Europa retrocede

Desde que el pasado 18 de marzo los líderes europeos dieran el visto bueno al pacto con Turquía para detener los flujos de refugiados y luchar contra las redes de trata, los acontecimientos no han hecho sino demostrar lo erróneo de tal medida.

Primero conocimos el contenido del plan de acción pergeñado con Turquía; éste supone la devolución de nuevos migrantes irregulares llegados desde aquel país y el reasentamiento de refugiados sirios. En compensación al esfuerzo otomano, la UE se comprometió a acelerar las negociaciones de adhesión de este país y la eliminación de visados para sus ciudadanos; todo ello acompañado de una cifra de unos 6000 millones de euros para el gobierno turco. Incluso, valoró el establecimiento en Siria de “zonas más seguras”, sin ver el riesgo que eso acarrearía de un bombardeo nada selectivo por cualquiera de las partes en la contienda.

En plena efervescencia de la crisis y con claros brotes xenófobos en algunos países, conocimos los resultados de las elecciones regionales alemanas. En ellas se constata el auge de Alternativa por Alemania (AfD), mientras que la CDU de Merkel ha reducido sensiblemente su apoyo popular y el socialdemócrata SPD cae estrepitosamente. Demasiado evidente para no apreciar paralelismos con otros países europeos.

Ambos acontecimientos nos llevan a reflexionar ¿hacia dónde va la Europa de los derechos y las libertades?

Por más maquillaje que se dé al pacto con Ankara, difícilmente puede encubrir el desconocimiento palmario del Derecho internacional relativo a la protección de refugiados y de la propia Carta de los Derechos Fundamentales de la UE. Y es que la propuesta no permite distinguir a los refugiados en medio de devoluciones masivas de inmigrantes, por cierto, también prohibidas por el Derecho internacional; ni se da la debida garantía a los demandantes de asilo de nacionalidades diferentes a la siria.

La realidad ha sido más sensata que el pensamiento de los dirigentes políticos y ha llevado a una suspensión temporal de la aplicación del “pacto de la vergüenza”, ante la imposibilidad de las autoridades helenas de identificar y gestionar las demandas de asilo.

Pareciera que el humo del temor al refugiado, máxime si es de religión musulmana, nublara los ojos y el entendimiento de los europeos lo suficiente para no ver lo evidente: cerramos la puerta a un millón de refugiados que huyen de la guerra, y que por eso mismo debemos proteger, para abrirla a más de setenta millones de turcos con el único afán, legítimo por supuesto, de mejorar su nivel de vida. ¿También ante ellos los Estados europeos que han suspendido Schengen harían lo propio?

Ofrecemos millones a un gobierno que acaba de demostrar, una vez más, su escaso compromiso hacia los valores europeos de libertades, derechos humanos y democracia, creyendo ciegamente que los destinará a los refugiados en su territorio y no para reforzar su posición en la guerra de Siria; la posición turca hasta el momento hace dudar si su prioridad es luchar contra el DAESH o debilitar a los kurdos.
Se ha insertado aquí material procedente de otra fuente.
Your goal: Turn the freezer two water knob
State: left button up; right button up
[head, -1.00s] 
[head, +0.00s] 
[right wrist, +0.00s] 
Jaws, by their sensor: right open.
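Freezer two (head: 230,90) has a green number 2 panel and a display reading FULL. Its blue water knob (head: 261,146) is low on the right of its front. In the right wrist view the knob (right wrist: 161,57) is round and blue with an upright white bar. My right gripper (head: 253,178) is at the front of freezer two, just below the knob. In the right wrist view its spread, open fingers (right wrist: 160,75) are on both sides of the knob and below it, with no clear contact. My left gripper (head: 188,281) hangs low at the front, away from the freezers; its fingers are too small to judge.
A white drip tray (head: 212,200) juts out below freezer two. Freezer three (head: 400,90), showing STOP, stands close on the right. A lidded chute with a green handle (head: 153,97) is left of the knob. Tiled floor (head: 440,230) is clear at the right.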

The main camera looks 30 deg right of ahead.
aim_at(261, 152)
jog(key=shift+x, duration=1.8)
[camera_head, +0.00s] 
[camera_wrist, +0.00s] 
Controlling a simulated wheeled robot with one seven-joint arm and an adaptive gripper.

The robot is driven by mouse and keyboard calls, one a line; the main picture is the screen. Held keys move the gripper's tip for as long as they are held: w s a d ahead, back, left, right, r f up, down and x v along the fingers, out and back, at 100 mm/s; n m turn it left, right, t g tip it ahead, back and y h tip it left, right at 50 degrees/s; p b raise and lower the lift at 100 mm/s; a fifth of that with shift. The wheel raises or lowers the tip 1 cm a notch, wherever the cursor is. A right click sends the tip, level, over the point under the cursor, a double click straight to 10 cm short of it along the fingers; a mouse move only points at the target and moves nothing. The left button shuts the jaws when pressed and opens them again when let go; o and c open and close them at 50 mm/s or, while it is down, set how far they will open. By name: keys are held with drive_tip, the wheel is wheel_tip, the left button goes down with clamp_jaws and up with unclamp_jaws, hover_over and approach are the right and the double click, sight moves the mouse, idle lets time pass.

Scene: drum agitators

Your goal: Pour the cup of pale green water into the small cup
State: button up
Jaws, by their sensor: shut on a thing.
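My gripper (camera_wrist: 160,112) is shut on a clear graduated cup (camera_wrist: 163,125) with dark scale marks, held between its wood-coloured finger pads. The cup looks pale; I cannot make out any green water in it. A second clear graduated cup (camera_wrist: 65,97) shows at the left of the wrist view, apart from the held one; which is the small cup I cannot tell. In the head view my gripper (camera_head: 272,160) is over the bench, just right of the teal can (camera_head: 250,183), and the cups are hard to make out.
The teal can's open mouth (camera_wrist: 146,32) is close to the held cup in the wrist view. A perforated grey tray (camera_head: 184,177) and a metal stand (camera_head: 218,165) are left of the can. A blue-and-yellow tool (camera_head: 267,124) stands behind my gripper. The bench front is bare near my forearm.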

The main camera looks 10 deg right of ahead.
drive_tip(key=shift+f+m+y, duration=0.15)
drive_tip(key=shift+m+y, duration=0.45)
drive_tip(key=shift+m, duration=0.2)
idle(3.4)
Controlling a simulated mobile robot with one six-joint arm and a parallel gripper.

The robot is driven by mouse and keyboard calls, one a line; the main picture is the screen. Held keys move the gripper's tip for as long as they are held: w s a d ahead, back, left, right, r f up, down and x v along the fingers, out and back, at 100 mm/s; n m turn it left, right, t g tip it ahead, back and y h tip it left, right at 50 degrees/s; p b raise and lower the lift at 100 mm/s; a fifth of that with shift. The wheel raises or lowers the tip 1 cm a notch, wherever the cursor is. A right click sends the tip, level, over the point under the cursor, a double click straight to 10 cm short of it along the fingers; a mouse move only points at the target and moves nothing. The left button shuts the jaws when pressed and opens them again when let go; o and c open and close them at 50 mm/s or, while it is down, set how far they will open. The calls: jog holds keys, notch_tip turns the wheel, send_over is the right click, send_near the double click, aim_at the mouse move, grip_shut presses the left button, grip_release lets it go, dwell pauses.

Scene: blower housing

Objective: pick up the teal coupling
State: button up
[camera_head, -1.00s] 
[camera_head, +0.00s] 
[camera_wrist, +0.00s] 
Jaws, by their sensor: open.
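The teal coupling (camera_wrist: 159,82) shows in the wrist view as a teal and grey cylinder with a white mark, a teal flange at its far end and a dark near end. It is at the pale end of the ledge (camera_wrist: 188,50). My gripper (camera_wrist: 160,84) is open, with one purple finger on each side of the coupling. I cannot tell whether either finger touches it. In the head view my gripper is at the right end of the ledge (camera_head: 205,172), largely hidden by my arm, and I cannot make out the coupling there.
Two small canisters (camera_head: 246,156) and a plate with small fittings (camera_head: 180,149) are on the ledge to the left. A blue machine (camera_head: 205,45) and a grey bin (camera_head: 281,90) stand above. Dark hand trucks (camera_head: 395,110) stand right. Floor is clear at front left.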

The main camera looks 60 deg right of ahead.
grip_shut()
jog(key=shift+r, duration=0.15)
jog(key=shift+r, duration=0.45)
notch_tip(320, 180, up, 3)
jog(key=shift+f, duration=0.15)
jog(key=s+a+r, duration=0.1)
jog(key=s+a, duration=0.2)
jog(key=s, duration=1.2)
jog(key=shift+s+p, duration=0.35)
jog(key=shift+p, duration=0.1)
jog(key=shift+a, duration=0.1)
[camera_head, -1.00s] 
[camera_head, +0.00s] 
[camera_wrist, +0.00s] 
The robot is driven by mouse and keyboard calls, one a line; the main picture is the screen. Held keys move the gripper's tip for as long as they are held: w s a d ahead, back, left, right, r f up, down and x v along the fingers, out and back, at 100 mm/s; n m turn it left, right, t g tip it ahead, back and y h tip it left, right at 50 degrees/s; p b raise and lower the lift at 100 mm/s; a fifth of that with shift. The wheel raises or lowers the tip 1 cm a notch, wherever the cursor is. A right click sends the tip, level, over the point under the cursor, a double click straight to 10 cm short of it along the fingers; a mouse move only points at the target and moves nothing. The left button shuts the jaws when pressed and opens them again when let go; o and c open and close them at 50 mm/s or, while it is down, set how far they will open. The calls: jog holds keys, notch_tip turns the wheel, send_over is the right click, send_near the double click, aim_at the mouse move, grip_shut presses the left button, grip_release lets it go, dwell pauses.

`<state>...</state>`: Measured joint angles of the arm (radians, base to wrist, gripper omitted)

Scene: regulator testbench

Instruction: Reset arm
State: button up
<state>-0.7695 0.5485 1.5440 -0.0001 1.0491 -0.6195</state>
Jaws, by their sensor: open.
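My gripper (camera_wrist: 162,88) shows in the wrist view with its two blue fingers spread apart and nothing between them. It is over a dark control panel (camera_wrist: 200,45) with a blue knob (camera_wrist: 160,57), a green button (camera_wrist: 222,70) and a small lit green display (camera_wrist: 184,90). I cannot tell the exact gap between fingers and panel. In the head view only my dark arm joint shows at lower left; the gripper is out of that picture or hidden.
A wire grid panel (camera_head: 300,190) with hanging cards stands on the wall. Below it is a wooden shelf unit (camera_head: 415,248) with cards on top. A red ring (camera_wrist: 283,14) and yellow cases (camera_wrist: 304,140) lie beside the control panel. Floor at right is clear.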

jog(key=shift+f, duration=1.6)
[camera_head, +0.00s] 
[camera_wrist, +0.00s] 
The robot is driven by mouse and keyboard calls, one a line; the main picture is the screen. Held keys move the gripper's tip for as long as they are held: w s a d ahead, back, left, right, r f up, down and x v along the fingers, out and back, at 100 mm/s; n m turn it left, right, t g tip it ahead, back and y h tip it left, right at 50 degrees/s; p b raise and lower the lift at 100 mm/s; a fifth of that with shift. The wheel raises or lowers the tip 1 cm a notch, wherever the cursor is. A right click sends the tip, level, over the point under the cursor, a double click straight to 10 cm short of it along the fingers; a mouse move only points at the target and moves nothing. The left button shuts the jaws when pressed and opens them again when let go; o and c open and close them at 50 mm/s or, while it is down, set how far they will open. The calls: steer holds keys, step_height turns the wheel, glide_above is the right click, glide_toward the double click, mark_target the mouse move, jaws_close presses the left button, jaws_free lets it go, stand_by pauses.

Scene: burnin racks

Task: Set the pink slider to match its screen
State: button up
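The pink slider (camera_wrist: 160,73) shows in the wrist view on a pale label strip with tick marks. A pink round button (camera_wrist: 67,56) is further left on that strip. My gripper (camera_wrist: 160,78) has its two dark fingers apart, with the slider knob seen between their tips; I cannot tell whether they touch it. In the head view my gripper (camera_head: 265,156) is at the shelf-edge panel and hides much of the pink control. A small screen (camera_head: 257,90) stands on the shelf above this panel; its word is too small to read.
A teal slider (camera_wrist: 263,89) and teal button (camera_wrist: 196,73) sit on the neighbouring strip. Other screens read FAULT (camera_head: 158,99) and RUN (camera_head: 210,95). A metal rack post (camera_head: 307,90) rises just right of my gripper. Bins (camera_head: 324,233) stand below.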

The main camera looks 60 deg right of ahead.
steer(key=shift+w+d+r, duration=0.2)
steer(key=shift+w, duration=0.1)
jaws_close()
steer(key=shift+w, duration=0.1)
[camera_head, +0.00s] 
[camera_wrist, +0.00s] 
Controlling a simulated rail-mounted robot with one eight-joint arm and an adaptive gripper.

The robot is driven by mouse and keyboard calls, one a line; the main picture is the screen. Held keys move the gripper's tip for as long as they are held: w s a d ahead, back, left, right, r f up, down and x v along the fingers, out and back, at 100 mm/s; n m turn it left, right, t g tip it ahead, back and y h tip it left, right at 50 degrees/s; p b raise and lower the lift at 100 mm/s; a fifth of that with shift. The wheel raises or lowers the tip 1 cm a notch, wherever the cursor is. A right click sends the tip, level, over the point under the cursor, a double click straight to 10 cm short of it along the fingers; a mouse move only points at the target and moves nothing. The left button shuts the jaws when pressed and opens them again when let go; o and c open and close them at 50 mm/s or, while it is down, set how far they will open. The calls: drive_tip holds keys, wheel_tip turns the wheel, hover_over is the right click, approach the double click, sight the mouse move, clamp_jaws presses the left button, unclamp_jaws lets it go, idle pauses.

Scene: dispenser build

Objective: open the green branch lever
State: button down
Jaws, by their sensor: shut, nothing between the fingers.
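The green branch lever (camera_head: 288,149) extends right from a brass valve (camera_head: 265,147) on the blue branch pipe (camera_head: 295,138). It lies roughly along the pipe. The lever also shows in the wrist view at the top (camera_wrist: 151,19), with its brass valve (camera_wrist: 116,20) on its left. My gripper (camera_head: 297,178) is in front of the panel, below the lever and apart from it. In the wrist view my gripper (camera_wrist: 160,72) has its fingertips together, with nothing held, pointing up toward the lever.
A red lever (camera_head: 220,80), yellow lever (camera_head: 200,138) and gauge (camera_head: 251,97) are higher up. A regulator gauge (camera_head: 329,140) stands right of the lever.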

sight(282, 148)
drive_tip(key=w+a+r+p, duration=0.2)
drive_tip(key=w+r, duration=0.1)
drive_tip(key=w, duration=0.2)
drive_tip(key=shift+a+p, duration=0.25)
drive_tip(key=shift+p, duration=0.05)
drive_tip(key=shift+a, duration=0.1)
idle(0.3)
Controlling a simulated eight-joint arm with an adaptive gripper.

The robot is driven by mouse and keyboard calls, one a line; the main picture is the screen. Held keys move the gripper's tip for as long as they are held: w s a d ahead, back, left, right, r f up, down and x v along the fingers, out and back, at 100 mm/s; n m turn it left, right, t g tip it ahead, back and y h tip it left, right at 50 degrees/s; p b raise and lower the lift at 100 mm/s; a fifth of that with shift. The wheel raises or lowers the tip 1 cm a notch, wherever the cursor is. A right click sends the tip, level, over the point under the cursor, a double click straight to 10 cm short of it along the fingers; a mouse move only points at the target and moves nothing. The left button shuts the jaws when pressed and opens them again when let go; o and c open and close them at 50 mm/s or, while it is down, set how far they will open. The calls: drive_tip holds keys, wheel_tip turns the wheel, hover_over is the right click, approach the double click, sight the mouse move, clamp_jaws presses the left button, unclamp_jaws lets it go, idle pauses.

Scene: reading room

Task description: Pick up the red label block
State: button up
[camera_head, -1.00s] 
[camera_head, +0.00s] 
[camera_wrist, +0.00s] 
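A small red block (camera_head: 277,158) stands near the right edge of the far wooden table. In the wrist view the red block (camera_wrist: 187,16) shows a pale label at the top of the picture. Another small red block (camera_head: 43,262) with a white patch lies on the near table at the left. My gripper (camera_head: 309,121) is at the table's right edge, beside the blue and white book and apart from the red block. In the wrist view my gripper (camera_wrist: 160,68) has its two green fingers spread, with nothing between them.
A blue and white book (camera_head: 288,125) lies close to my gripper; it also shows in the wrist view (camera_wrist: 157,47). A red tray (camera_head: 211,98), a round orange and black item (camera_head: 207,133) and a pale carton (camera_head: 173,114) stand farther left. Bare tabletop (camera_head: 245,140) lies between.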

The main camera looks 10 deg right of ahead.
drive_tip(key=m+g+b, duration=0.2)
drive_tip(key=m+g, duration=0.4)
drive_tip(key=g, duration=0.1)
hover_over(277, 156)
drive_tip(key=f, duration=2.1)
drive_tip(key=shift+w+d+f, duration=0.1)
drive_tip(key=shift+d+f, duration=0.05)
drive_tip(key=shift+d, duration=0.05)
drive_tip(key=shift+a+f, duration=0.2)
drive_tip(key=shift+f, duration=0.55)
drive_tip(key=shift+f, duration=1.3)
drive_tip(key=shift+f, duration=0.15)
Si en un momento de precario alto el fuego y negociación contribuyéramos a atizar de nuevo el conflicto, aunque fuera por esta vía indirecta, el flujo de refugiados no cesaría; solo que entonces los culpables seríamos los europeos, exclusivamente.

Por fortuna, y demostrando las virtudes de un parlamentarismo denostado por otras razones, algunos Parlamentos nacionales, como el español, han elevado sus exigencias al gobierno de obrar ante las instancias de la UE de acuerdo con los compromisos internacionales que garantizan los derechos de los demandantes de asilo. Y es que no hay mejor lucha contra las redes de trata que abrir las puertas a los refugiados, traerlos regularmente hasta el país de la UE que les corresponda, cumplir nuestra obligación internacional de analizar individualmente sus demandas de asilo confiando en la labor policial para evitar sorpresas no deseadas, y ofrecerles nuestros derechos y libertades impidiendo, naturalmente, que ninguno de ellos cuestione los mismos.

Cuando un pueblo pierde sus valores lo pierde todo y, en este momento histórico, Europa parece estar perdiendo la razón, sin ni siquiera ver las consecuencias que los hechos pueden acarrear.

La vieja y egoísta Europa, carente de ideas valientes, se encamina hacia su definitiva decrepitud si, además, enarbola la bandera del interés nacionalista de corta visión y del desprecio por los derechos que nos han mantenido en paz durante décadas.

Si el sentido de la solidaridad no nos invade, cúmplanse al menos las normas que nos obligan y que mejor reflejan las señas de identidad europeas, porque la libertad sólo es posible en aquellos países en los que el Derecho predomina sobre las pasiones.

Natividad Fernández Sola, profesora Derecho Internacional y Jean Monnet, Universidad de Zaragoza.